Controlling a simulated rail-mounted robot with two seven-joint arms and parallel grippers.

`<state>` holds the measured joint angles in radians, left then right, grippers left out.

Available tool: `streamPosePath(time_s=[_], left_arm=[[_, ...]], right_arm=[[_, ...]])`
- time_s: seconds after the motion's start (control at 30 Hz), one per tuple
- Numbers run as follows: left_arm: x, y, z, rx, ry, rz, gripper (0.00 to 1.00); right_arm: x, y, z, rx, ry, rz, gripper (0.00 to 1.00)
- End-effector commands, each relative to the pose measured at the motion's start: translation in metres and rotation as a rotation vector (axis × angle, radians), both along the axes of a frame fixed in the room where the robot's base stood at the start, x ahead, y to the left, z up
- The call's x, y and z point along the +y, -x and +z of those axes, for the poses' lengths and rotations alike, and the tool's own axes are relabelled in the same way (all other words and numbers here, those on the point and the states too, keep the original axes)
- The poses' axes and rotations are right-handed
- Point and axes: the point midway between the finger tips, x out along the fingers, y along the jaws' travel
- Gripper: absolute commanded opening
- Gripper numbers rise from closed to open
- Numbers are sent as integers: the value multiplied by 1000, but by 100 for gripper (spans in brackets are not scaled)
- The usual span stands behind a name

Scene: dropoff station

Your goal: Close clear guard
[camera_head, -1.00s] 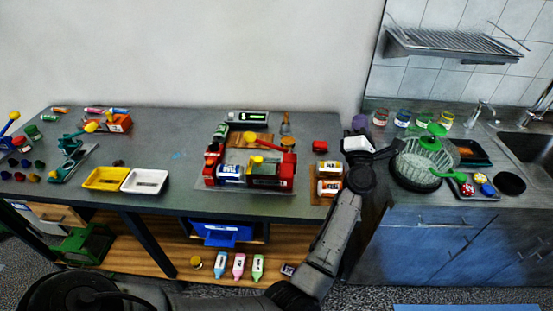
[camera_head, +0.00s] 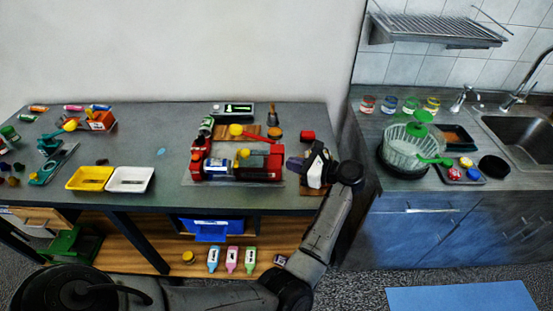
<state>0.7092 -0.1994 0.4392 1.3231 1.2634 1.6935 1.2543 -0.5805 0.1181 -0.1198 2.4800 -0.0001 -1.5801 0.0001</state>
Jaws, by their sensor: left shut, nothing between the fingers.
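A red machine (camera_head: 198,164) stands on a pale base sheet in the middle of the dark table. My left gripper (camera_head: 292,164) is shut and empty, just right of the machine's right red block (camera_head: 275,161). I cannot tell whether it touches. It hides most of the wooden block with bottles there. My right gripper is out of view.
A yellow tray (camera_head: 90,188) and a white tray (camera_head: 130,190) sit on the left. The counter at right holds a clear bowl (camera_head: 400,154) and a sink (camera_head: 516,137).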

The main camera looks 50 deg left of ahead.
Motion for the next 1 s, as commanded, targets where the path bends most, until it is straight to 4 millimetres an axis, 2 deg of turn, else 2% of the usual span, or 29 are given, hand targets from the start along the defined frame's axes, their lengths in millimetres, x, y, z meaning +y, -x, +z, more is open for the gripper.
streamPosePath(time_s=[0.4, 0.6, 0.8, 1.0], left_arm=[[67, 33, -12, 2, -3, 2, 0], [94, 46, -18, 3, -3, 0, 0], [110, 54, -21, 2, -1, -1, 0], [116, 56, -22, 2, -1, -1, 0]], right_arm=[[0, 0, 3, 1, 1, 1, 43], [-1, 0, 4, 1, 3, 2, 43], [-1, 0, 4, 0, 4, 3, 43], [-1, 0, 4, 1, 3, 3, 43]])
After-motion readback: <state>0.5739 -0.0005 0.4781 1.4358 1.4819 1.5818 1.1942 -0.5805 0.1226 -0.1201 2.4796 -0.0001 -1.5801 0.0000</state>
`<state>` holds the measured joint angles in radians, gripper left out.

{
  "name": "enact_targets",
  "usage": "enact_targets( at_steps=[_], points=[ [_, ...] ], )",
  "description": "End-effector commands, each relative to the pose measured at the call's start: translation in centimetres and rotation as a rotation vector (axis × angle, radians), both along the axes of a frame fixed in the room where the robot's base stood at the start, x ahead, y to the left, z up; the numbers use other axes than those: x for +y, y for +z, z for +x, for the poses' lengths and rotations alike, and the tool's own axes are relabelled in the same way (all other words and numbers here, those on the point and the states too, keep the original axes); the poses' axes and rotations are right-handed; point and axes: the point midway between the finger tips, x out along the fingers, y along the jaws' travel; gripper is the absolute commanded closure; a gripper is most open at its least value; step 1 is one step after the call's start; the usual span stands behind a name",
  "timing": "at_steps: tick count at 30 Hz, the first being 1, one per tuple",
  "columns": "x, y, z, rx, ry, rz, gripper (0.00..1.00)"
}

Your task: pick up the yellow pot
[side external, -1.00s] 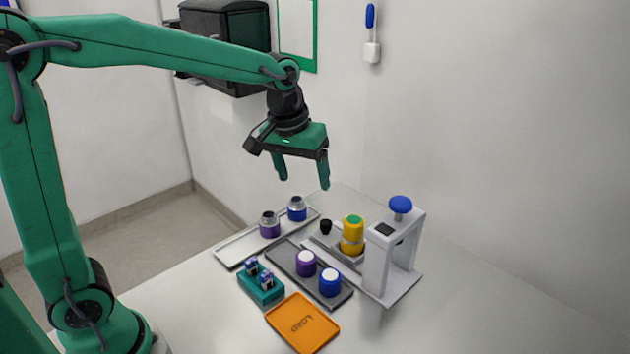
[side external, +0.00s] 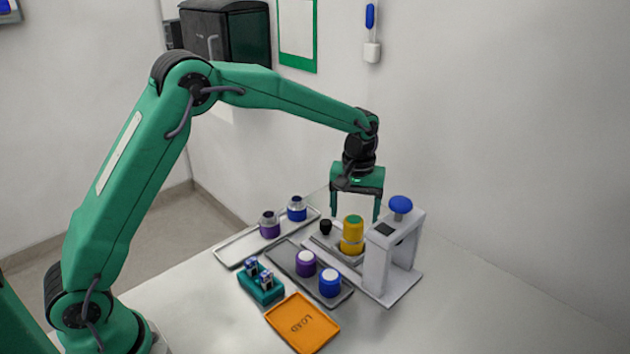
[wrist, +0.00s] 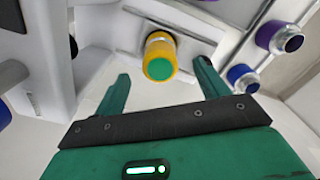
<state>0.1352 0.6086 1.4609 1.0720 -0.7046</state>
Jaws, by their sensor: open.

+ + + + +

> WHAT THIS TASK INVOLVES
Write the entries above out in full, exactly, with no images.

> FINAL RESULT
Controlling a simulated rail-mounted robot with two seven-joint arms and parallel grippers.

`<state>` holds the measured joint angles in radians, left then right, grippers left out.

Available tool: `streamPosePath(time_s=[_], left_arm=[[_, ...]], right_arm=[[_, ...]])`
- time_s: seconds after the motion's start (control at 30 Hz), one per tuple
- Numbers run as follows: left_arm: x, y, z, rx, ry, rz, gripper (0.00 to 1.00); right_arm: x, y, z, rx, ry, rz, gripper (0.00 to 1.00)
- End-effector commands, each relative to the pose measured at the motion's start: translation in metres and rotation as a rotation vector (axis × angle, radians), both along the axes of a frame fixed in the room where the robot's base stood at the start, x ahead, y to the left, z up
- The call's x, y and z point along the +y, -x and +z of those axes, for the poses' lengths and rotations alike, and the tool's own axes are relabelled in the same way (all other words and numbers here, those on the point and the states too, keep the original axes)
- The poses' axes and rotations are right-handed
- Point and axes: the point midway between the finger tips, x out along the fingers, y along the jaws' travel
- Gripper: absolute commanded opening
- Gripper numbers rise from closed to open
- Numbers are sent as integers: the value multiplied by 1000, but by 100 for gripper (spans in brackets are not scaled)
- The usual span stands behind a name

Scene: dropoff station

Your goal: Close clear guard
[camera_head, -1.00s] 
[camera_head, +0.00s] 
<state>0.7092 -0.1994 0.4392 1.3231 1.2634 1.6935 1.2543 -0.5805 0.1181 -0.1198 2.4800 -0.0001 -1.5801 0.0001</state>
Jaws, by their sensor: left shut, nothing between the fingers.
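A red machine (camera_head: 198,164) stands on a pale base sheet in the middle of the dark table. My left gripper (camera_head: 292,164) is shut and empty, just right of the machine's right red block (camera_head: 275,161). I cannot tell whether it touches. It hides most of the wooden block with bottles there. My right gripper is out of view.
A yellow tray (camera_head: 90,188) and a white tray (camera_head: 130,190) sit on the left. The counter at right holds a clear bowl (camera_head: 400,154) and a sink (camera_head: 516,137).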

The main camera looks 50 deg left of ahead.
Motion for the next 1 s, as commanded, targets where the path bends most, until it is straight to 4 millimetres an axis, 2 deg of turn, else 2% of the usual span, or 29 are given, hand targets from the start along the defined frame's axes, their lengths in millimetres, x, y, z meaning +y, -x, +z, more is open for the gripper.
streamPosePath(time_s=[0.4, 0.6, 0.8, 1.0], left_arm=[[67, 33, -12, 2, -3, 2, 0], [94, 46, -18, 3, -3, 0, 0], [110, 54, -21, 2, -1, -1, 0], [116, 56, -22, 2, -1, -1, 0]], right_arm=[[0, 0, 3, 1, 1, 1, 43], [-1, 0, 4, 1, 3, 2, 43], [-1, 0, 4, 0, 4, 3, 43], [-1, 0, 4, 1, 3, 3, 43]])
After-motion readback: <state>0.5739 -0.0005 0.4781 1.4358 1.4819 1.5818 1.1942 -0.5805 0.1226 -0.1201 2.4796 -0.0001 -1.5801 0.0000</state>
`<state>` holds the measured joint angles in radians, gripper left out.

{
  "name": "enact_targets",
  "usage": "enact_targets( at_steps=[_], points=[ [_, ...] ], )",
  "description": "End-effector commands, each relative to the pose measured at the call's start: translation in centimetres and rotation as a rotation vector (axis × angle, radians), both along the axes of a frame fixed in the room where the robot's base stood at the start, x ahead, y to the left, z up; the numbers use other axes than those: x for +y, y for +z, z for +x, for the poses' lengths and rotations alike, and the tool's own axes are relabelled in the same way (all other words and numbers here, those on the point and the states too, keep the original axes); the poses' axes and rotations are right-handed; point and axes: the point midway between the finger tips, x out along the fingers, y along the jaws' travel; gripper is the absolute commanded closure; a gripper is most open at its least value; step 1 is one step after the call's start; the usual span stands behind a name",
  "timing": "at_steps: tick count at 30 Hz, the first being 1, one per tuple",
  "columns": "x, y, z, rx, ry, rz, gripper (0.00..1.00)"
}

Your task: pick up the yellow pot
[side external, -1.00s] 
[side external, +0.00s] 
[wrist, +0.00s] 
<state>0.1352 0.6086 1.4609 1.0720 -0.7046</state>
Jaws, by their sensor: open.

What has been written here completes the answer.